The reason underlying this rule was thus explained by Mr. Justice Traynor in Priestly v. Superior Court, 50 Cal.2d 812, 818, 330 P.2d 39, 43 (1958) : “If an officer were allowed to establish unimpeachably the lawfulness of a search merely by testifying that he received justifying information from a reliable person whose identity cannot be revealed, he would become the sole judge of what is probable cause to make the search. Such a holding would destro}'- the exclusionary rule. Only by requiring disclosure and giving the defendant an opportunity to present contrary or impeaching evidence as to the truth of the officer’s testimony and the reasonableness of his reliance on the informer can the court make a fair determination of the issue.”

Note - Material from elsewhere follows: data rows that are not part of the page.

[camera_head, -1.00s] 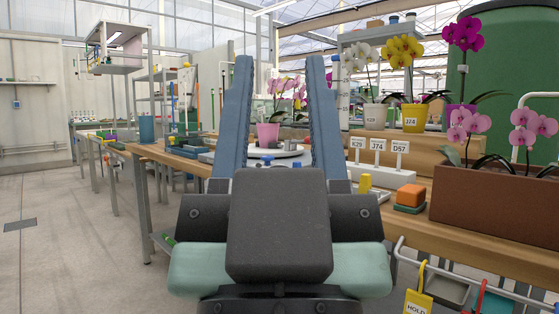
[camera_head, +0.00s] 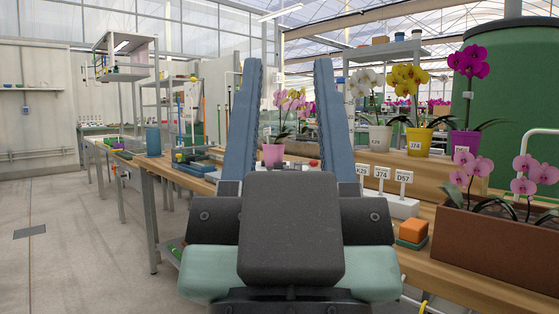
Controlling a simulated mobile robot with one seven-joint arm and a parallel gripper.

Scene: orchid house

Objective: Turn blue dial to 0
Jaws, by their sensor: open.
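My gripper (camera_head: 288,62) points away from me in the middle of the view, with its two long blue fingers spread wide and nothing between them that they touch. No blue dial can be made out clearly. A small blue device (camera_head: 25,111) hangs on the far left wall, too small to tell what it is. The gripper body hides part of the bench (camera_head: 180,177) behind it.
A pink pot (camera_head: 273,155) with an orchid shows between the fingers, farther back. At right stand a yellow pot (camera_head: 418,142), a brown planter (camera_head: 495,246) and an orange block (camera_head: 412,231). The floor (camera_head: 75,245) at left is clear.

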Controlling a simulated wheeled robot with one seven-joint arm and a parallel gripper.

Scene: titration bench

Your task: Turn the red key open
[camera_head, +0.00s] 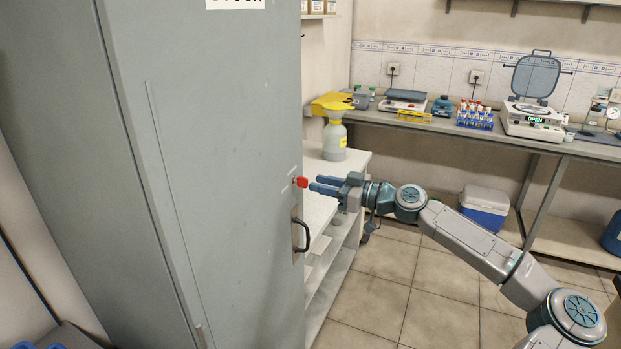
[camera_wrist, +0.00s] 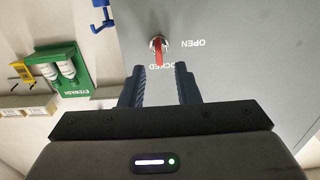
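The red key (camera_head: 302,182) sits in a lock on the front of the grey cabinet (camera_head: 225,130), above the cabinet's black handle (camera_head: 301,235). In the wrist view the key (camera_wrist: 159,52) stands in a round silver lock, and its red bow points down the picture towards the partly hidden LOCKED label. The OPEN label (camera_wrist: 193,43) is to the right of the lock, upside down. My gripper (camera_head: 317,185) points at the key from the right. In the wrist view my gripper (camera_wrist: 160,69) is open, with the key lined up between its fingertips; contact cannot be told.
A white shelf unit (camera_head: 340,165) with a yellow-topped bottle (camera_head: 335,140) stands behind the cabinet. A bench (camera_head: 450,126) with lab instruments runs along the back wall. A blue and white cooler (camera_head: 485,205) is on the floor. A green eyewash station (camera_wrist: 62,75) shows in the wrist view.

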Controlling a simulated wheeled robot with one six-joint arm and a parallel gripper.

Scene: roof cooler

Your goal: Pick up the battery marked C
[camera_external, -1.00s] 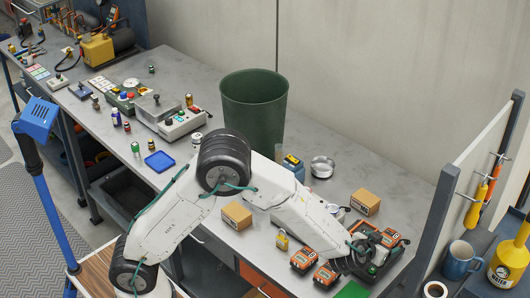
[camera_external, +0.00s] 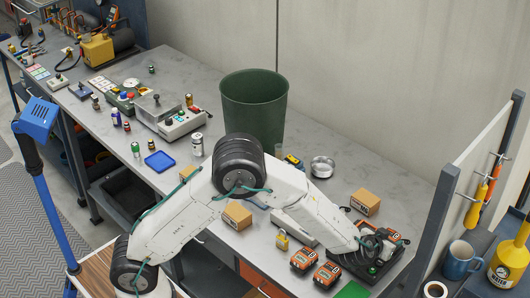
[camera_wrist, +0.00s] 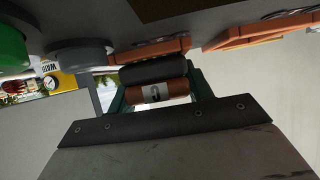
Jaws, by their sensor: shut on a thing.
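The battery marked C (camera_wrist: 154,93), a dark and brownish-orange block with a white label, sits between the green-edged fingers of my gripper (camera_wrist: 155,88) in the wrist view. My gripper is shut on it. In the external view my gripper (camera_external: 374,246) is over the dark tray-like unit (camera_external: 373,270) at the right end of the bench, and the battery in it cannot be made out there. Two other orange and black batteries, one at the left (camera_external: 304,260) and one nearer (camera_external: 327,274), lie beside it on the bench.
A cardboard box (camera_external: 366,202) stands behind my gripper and another box (camera_external: 237,214) is left of my forearm. A yellow padlock (camera_external: 282,241) lies near the batteries. A dark green bin (camera_external: 254,103) stands further back. An upright panel (camera_external: 474,160) borders the right end.

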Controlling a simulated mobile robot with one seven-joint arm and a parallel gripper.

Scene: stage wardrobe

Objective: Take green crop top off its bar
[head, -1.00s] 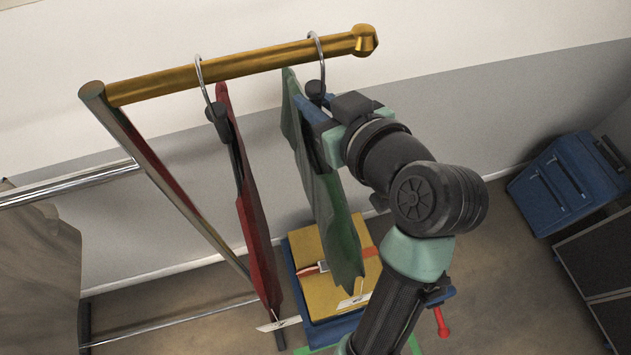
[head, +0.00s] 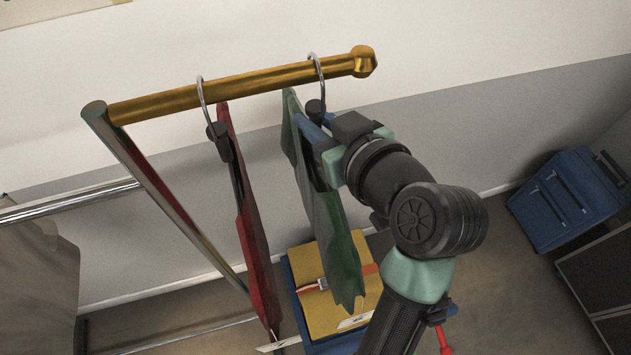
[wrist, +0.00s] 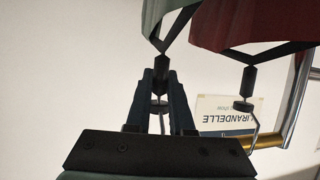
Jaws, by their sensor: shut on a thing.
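The green crop top (head: 330,215) hangs from a hanger with a metal hook (head: 322,80) over the brass bar (head: 240,88), near its knobbed end. My gripper (head: 322,132) is shut on the dark neck block of that hanger, just below the hook. In the wrist view my gripper's blue fingers (wrist: 162,88) flank the black block (wrist: 162,68), with the green cloth (wrist: 163,20) above it in the picture. The hook still passes over the bar in the head view. My fingers hide part of the hook in the wrist view.
A red garment (head: 252,235) hangs to the left on its own hook. Chrome rails (head: 70,200) and a beige garment (head: 40,290) are at left. A blue case (head: 565,200) stands at right. A printed sign (wrist: 225,112) is on the wall.

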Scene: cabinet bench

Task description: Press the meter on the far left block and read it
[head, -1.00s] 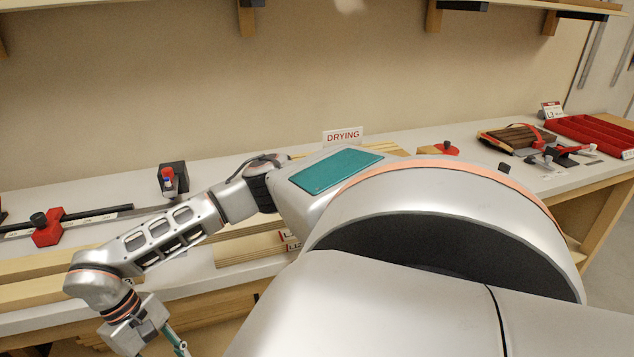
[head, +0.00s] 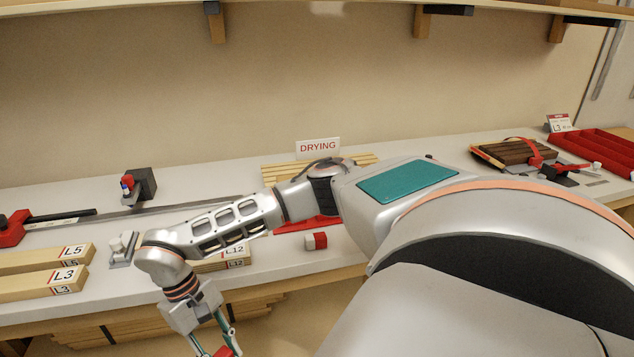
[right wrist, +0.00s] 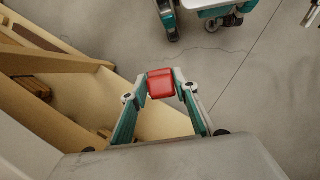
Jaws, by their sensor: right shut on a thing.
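My right gripper (right wrist: 162,100) is shut on a small red block-shaped thing (right wrist: 161,84), seen in the right wrist view. It may be the meter, but no display shows. In the head view the same gripper (head: 222,346) is at the bottom edge, in front of the bench, with a bit of red between its fingers. Wooden blocks marked L5 (head: 30,258) and L3 (head: 25,285) lie at the bench's left end. A block marked L12 (head: 222,263) lies right of them, partly behind my right arm. My left gripper is not in view.
A DRYING sign (head: 318,148) stands behind stacked strips (head: 285,172). A red and white block (head: 316,241) sits near the front edge. A red clamp (head: 14,229), a black stand (head: 142,186) and a red tray (head: 592,149) are also on the bench (head: 90,185).

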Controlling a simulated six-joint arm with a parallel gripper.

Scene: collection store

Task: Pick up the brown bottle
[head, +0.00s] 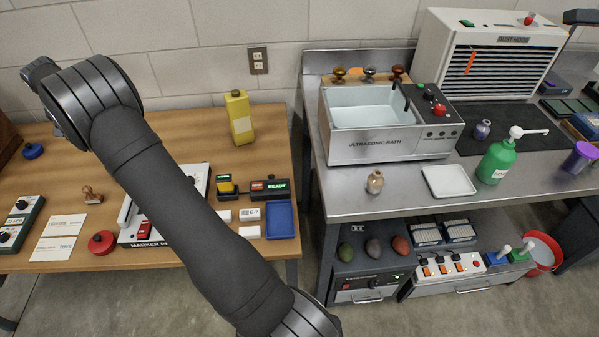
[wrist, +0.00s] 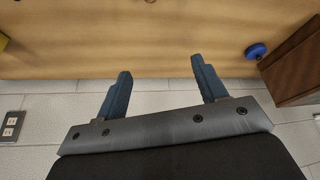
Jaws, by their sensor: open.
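The small brown bottle (head: 375,182) stands upright on the steel bench, in front of the ultrasonic bath (head: 375,150) and left of a white tray. It does not show in the wrist view. My gripper (wrist: 160,70) is open in the wrist view, with nothing between its two blue fingers. It is near the wall-side edge of the wooden table, well left of the bottle. In the head view my gripper cannot be made out.
The white tray (head: 448,181), a green pump bottle (head: 497,160) and a small purple-grey bottle (head: 482,130) are near the brown bottle. A yellow bottle (head: 240,117) stands on the wooden table (head: 265,145). A gap separates table and bench. Open steel lies left of the brown bottle.

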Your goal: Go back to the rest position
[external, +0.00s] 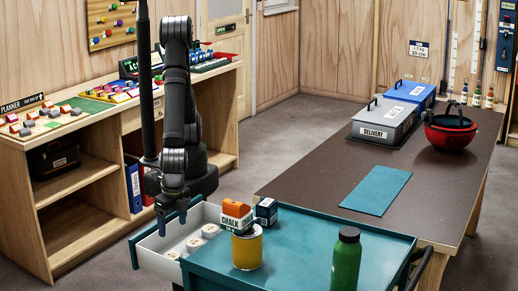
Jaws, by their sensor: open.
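My gripper (172,222) points down over an open white drawer (152,252) at the left of the teal cart (300,238). It is open, and nothing shows between its fingers. Several pale round items (210,231) lie in the drawer, to the right of my gripper. My arm hangs down from above, with its links folded close to the wooden shelf unit.

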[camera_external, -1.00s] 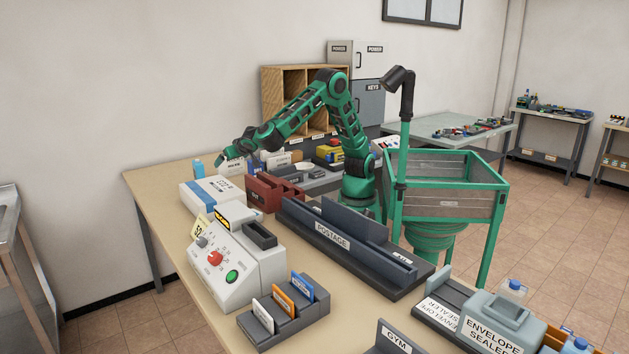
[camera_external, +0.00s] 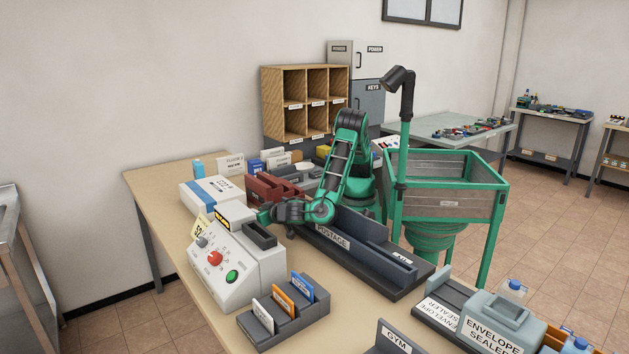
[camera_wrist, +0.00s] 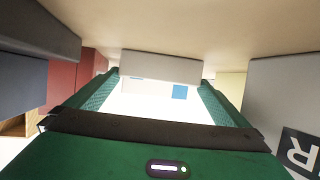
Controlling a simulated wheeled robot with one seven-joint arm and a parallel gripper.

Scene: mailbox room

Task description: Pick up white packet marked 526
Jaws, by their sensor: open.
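In the external view a white box-shaped packet with a blue band (camera_external: 212,194) lies flat on the table, left of the red organizer; its printed marking is too small to read. My gripper (camera_external: 262,214) is low, just behind the grey-white machine and to the lower right of the packet, apart from it. In the wrist view my gripper (camera_wrist: 155,92) has its two green fingers apart with nothing held. Ahead between them shows a pale block with a white surface and a blue patch, seemingly the packet (camera_wrist: 160,65). I cannot read 526 on anything.
The dark POSTAGE rack (camera_external: 350,250) lies to the right. A small blue bottle (camera_external: 198,168) stands past the packet.

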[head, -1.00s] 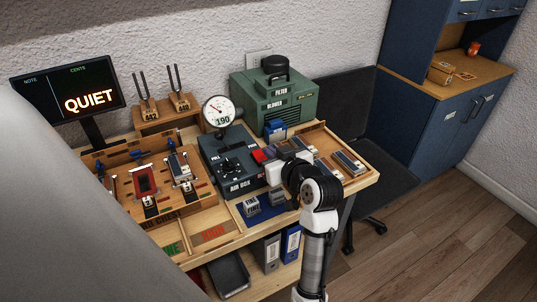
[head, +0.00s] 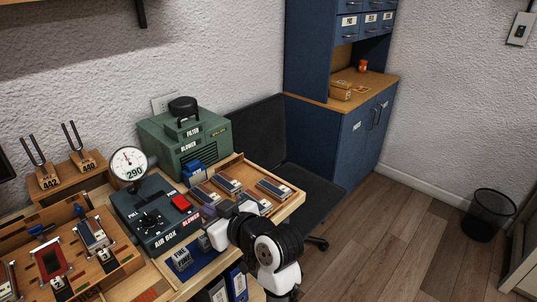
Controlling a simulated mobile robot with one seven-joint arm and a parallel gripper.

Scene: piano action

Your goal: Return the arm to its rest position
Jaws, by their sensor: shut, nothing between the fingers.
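My arm rises from the bottom of the head view, with its white and black wrist in front of the desk's right part. My gripper (head: 217,232) points left, near the front of the air box (head: 150,212) and the reed tray. It is shut and holds nothing. Its fingertips are small and partly lost against the things behind. I cannot tell how far above the desk it is.
A wooden tray with several reed blocks (head: 272,187) lies behind my arm. The green blower (head: 184,140) and round gauge (head: 129,163), reading 290, stand further back. A black chair (head: 247,132) is right of the desk. Open wooden floor (head: 385,235) lies right, with a wire bin (head: 487,214).

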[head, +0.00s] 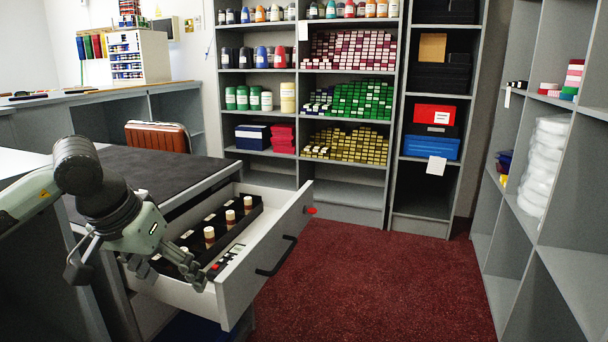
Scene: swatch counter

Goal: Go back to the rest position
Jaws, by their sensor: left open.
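My left gripper (193,277) is open and empty, at the near left end of a pulled-out white drawer (277,230). Its fingers point down to the right and overlap the drawer's near corner; I cannot tell whether they touch it. The drawer holds a black rack (222,215) with several small bottles (209,237) standing in it, brown with pale caps. Small red, white and black pieces (229,262) lie in a row beside the rack, near the drawer front. The gripper hides part of the rack's near end. My right gripper is not in view.
The drawer front, with a black handle (277,257), juts over the red carpet (365,285). A counter with a dark top (145,165) stands above the drawer. A brown case (158,137) is behind it. The carpet in the middle is clear.

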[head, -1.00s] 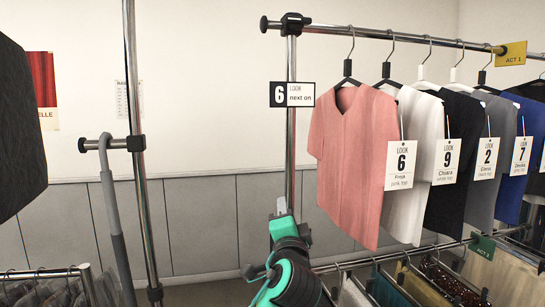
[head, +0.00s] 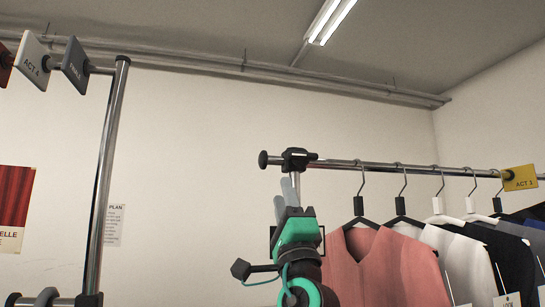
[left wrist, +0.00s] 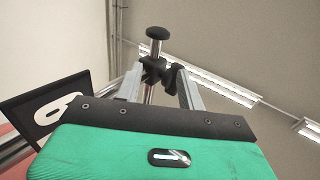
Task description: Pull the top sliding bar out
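The top bar (head: 340,163) is a chrome rail with a black round end knob (head: 263,160) at its left end. It passes through a black bracket (head: 298,158) on the upright post, which my arm hides below. My left gripper (head: 286,188) is pointed upward just below the bracket. In the left wrist view my left gripper (left wrist: 160,82) is open, its two grey fingers apart. The black knob (left wrist: 157,32) and the bracket (left wrist: 153,68) show between and beyond the fingers. I cannot tell whether a finger touches them. My right gripper is in neither view.
Several tops on hangers, with a pink top (head: 385,265) nearest, hang from the bar to the right. A yellow ACT 1 tag (head: 519,178) hangs further along. Another rack's chrome post (head: 107,180) stands at the left.

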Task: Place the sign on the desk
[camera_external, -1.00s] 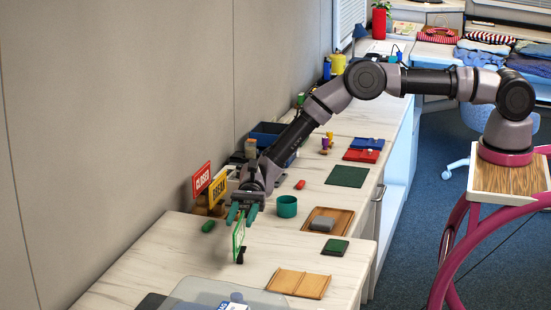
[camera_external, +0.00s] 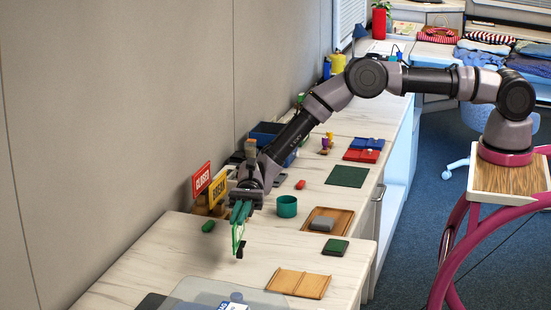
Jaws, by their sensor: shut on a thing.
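A green-edged sign (camera_external: 237,236) hangs upright below my gripper (camera_external: 240,213), seen nearly edge-on. My gripper's teal fingers are shut on its upper part. A small dark piece shows at the sign's lower end, at or just above the desk; I cannot tell whether it touches. The desk (camera_external: 190,262) is a pale wood-grain counter along the wall. A red CLOSED sign (camera_external: 201,179) and a yellow BREAK sign (camera_external: 217,190) stand upright in a wooden holder (camera_external: 201,208) to the left of my gripper.
A teal cup (camera_external: 287,206) stands right of my gripper. A wooden tray (camera_external: 331,220) with a grey block, a dark green pad (camera_external: 335,247) and a wooden board (camera_external: 299,283) lie to the right. A green object (camera_external: 208,226) lies left.

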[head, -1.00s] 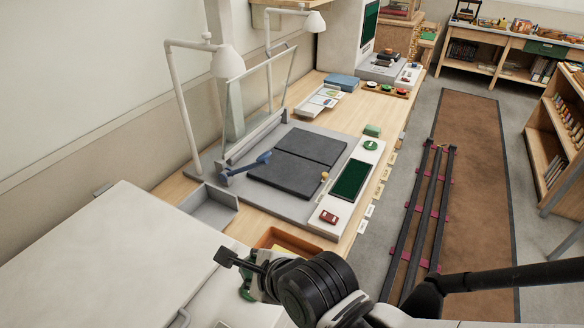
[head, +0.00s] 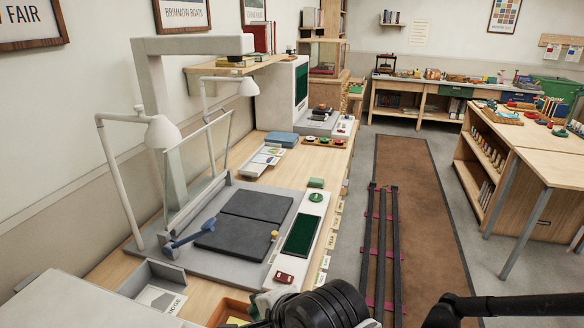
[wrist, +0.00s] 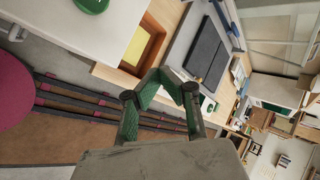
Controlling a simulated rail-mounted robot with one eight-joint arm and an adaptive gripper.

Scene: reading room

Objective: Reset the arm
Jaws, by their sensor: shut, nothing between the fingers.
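My gripper (wrist: 172,82) shows in the wrist view with its dark, green-padded fingers bent in toward each other. It is shut and empty, in the air. In the head view, black round joints of my arm stand at the bottom edge, and the gripper is mostly cut off or hidden there. Below and beyond the fingers, the wrist view shows an orange tray (wrist: 143,46) with a yellow inside. The tray also shows at the bottom of the head view (head: 228,312).
A wooden counter carries a grey scanner bed with dark pads (head: 245,219), a blue-handled lever (head: 190,235), a control panel (head: 300,235) and a lamp (head: 162,132). A floor rail (head: 382,240) runs along the brown carpet (head: 425,220). A shelf table (head: 540,165) stands at right.

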The answer to what the opinion of the court characterizes as the basic question here, — “whether the right of the individual to protection against the harrassment of unreason*319able searches and false arrests is superior to the necessity of protecting the public against the evils of organized crime,” — was given long ago. It is clearly stated in the provisions of the constitutions of the United States and of this State which prohibit unreasonable search and seizure. Those provisions charge the courts with the responsibility of enforcing limitations upon arrest and upon the introduction of illegally seized evidence. The courts can not discharge that responsibility unless they can look behind the policeman’s assertion. I would therefore reverse the judgment and remand the cause for a new trial, in accordance with the weight of persuasive authority. Scher v. United States, 305 U.S. 251; Wilson v. United States (3rd cir.) 59 F.2d 390 (1932); United States v. Blich, 45 F.2d 627 (D. Wyo. 1930) ; United States v. Keown, 19 F. Supp. 639 (W.D. Ky. 1937) ; Smith v. State, 169 Tenn. 633, 90 S.W.2d 523.

Klingbiel, C.J., and Hershey, J., concur in this dissenting opinion.